To a very large extent, prison and what goes on there represents a way to communicate ‘our’ values to ‘them’ – those whom ‘we’ judge to have transgressed. It offers a setting in which ‘they’ can wallow in the self-justifying cycle of despair and victimhood; or it can be the kind of environment that tries to practise care, solidarity and responsibility in order to foster conscience, which is by far the likeliest means to prevent further harm. Most of ‘us’, perhaps by definition, are likely to have experienced such an environment among family and friends. If so, we will have first-hand experience of how difficult and messy this practice can be – but also how essential for our sanity and security.
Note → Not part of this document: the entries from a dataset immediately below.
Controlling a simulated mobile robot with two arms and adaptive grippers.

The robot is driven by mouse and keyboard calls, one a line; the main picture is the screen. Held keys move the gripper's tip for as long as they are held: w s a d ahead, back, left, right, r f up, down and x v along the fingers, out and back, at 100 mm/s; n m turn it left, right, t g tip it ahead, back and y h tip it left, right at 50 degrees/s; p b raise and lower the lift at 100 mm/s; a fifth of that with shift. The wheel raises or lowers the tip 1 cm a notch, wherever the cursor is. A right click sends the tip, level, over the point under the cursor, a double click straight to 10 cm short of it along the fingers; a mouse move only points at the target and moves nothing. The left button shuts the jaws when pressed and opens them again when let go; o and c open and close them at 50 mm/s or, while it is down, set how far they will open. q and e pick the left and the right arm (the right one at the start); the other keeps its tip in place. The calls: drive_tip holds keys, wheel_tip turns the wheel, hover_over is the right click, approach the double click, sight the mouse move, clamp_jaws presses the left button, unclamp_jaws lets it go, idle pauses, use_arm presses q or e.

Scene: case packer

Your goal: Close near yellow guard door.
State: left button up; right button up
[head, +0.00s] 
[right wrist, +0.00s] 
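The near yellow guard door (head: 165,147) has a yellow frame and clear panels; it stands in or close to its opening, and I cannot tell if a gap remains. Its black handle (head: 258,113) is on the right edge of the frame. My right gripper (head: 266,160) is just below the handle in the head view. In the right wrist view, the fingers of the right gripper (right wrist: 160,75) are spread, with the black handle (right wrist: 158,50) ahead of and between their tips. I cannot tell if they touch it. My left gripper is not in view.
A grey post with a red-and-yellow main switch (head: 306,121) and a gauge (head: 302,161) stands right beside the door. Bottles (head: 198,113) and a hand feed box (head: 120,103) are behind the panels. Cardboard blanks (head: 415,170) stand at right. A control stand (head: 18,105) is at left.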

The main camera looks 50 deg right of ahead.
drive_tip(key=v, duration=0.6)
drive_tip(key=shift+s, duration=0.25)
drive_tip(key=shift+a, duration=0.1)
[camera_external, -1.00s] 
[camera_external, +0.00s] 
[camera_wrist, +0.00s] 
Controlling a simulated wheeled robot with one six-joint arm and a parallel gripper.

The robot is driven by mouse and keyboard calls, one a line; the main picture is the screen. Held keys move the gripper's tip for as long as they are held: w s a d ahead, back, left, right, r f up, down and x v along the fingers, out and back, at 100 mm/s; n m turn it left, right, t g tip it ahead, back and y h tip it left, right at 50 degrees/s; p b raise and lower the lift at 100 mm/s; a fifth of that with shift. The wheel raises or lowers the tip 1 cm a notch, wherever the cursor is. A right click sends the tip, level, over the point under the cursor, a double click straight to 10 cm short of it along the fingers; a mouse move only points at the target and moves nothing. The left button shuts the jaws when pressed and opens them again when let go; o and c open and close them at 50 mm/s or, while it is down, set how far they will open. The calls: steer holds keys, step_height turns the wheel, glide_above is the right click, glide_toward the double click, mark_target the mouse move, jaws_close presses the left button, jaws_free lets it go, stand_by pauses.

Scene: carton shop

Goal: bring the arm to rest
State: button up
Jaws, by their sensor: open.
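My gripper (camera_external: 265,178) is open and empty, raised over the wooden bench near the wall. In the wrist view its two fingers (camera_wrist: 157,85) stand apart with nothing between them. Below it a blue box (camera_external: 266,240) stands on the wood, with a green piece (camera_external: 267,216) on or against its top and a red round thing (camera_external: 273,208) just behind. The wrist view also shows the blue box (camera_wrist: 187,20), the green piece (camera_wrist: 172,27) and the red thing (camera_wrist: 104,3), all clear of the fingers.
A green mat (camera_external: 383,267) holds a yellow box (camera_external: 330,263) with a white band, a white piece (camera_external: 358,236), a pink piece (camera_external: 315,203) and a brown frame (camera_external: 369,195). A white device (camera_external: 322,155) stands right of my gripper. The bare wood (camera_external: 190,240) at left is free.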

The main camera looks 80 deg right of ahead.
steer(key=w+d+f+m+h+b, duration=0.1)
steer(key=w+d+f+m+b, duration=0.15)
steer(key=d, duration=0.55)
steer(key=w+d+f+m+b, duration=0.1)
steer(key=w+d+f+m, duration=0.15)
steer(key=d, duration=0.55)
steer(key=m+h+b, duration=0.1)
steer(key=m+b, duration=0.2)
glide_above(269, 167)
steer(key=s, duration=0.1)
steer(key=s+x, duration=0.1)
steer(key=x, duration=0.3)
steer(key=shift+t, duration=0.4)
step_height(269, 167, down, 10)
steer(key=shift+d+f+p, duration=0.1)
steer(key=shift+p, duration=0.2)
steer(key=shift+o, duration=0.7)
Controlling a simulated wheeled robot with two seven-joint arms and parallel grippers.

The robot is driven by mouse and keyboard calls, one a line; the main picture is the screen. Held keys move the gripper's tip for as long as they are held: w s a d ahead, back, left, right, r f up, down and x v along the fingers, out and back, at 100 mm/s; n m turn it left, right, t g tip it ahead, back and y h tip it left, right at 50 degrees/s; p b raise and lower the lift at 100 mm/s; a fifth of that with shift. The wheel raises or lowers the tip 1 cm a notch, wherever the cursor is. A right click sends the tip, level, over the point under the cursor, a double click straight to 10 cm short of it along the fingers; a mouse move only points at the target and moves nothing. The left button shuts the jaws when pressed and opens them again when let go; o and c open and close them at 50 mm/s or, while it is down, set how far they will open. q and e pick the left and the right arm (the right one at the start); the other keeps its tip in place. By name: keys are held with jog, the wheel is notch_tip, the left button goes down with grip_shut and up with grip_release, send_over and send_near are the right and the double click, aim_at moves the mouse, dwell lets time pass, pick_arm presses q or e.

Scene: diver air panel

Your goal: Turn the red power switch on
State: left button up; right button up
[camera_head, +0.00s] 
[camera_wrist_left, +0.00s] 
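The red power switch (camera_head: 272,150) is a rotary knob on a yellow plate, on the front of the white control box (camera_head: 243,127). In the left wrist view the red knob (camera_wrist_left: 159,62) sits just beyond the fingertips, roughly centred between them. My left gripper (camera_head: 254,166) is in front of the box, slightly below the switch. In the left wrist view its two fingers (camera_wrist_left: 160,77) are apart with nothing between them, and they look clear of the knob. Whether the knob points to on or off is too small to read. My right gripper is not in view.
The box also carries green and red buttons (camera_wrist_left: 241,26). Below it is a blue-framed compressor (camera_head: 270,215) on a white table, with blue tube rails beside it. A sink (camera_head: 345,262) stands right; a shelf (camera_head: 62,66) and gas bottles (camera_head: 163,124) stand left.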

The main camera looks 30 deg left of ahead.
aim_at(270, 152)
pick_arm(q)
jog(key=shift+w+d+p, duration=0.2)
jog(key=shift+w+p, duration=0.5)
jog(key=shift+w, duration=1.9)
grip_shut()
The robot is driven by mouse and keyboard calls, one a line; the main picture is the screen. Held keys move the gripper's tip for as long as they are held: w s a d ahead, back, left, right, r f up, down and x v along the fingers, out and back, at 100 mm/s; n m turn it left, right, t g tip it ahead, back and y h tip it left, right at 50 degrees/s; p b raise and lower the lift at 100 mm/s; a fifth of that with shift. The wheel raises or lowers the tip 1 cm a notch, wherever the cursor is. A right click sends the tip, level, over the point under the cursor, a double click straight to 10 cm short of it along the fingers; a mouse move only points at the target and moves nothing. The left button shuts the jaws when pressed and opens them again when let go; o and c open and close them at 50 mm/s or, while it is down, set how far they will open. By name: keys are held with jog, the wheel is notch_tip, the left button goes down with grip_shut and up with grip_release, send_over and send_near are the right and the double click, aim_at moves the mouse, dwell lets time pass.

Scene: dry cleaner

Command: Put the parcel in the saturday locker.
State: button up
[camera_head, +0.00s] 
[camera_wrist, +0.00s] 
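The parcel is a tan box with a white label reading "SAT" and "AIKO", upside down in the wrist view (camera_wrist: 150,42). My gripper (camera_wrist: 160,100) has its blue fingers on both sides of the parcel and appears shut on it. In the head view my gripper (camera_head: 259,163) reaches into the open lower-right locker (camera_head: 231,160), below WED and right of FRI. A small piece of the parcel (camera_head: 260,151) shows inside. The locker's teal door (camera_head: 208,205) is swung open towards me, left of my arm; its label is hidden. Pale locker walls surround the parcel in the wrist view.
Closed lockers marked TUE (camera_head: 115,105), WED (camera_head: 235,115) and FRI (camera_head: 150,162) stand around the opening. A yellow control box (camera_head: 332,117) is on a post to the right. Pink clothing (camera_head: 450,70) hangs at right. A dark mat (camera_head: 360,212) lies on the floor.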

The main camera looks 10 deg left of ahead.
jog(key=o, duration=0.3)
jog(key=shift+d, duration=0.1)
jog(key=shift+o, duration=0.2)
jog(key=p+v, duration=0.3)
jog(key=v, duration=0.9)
Yet when it comes to ‘them’, we may seem blinded to this privilege and unwilling to extend it to prisoners. I don’t find the defence of anger and revulsion at ‘their’ crimes a very effective defence of this attitude, because I too know that I have done bad things in my life, and that they don’t comprise the whole of me. What matters is less where you’ve been than what direction you’re now travelling in. In the case of very serious crimes, the backdrop is of terrible, perhaps irreversible harm – and that can make forgiveness difficult, or even impossible. It’s not something to be forced on anyone, least of all those closest to it. Yet in most cases ‘we’ have no close connection to a particular crime, and still rush in to feel the comfort of revulsion, of finding ourselves better than ‘crims’.
I recently had the experience of being wronged by a good friend. It hurt, despite the fact that I knew it was unintentional – careless, rather than deliberate. And to be honest, when my friend reached out to say sorry and make amends, I felt this urge to punish and push away: an eye for an eye. It was seeing my friend in person that softened my heart. It wasn’t even that my friend gave an eloquent apology; it was because I could see the pain of remorse, and that engaged my conscience. Forgiveness was my way of reducing pain. It was a need, and it led to reconciliation and a clearing of the air, as well as an opportunity to let go of my own bundle of hurt. Those of ‘us’ who have some positive experience of reconcilation ought to extend its possibility to others.
It’s difficult to feel this response to pain and remorse so immediately in the case of prisoners, because so few of us see them. In fact, the whole language and nature of prison is to ‘other’ them, to hide them and shut them away, and perhaps in some cases this is a necessary last resort. But it has the dangerous effect of making it easy to harden our hearts, to dismiss, and to see only wrongdoing, which is never the whole picture, though it may be a large part of it.
So, you might feel differently to me about that article. You’re quite entitled to the view that some people in prison deserve whatever’s coming to them, and I’d be happy to agree to disagree with you about that. But if you believe the rule of law and the concept of a duty of care both end at the prison gate, I might conclude that your attitude betrays a low regard for life. I might perhaps also express the hope that you too find relief from the dark, alienated world that you are willing to see inflicted on others.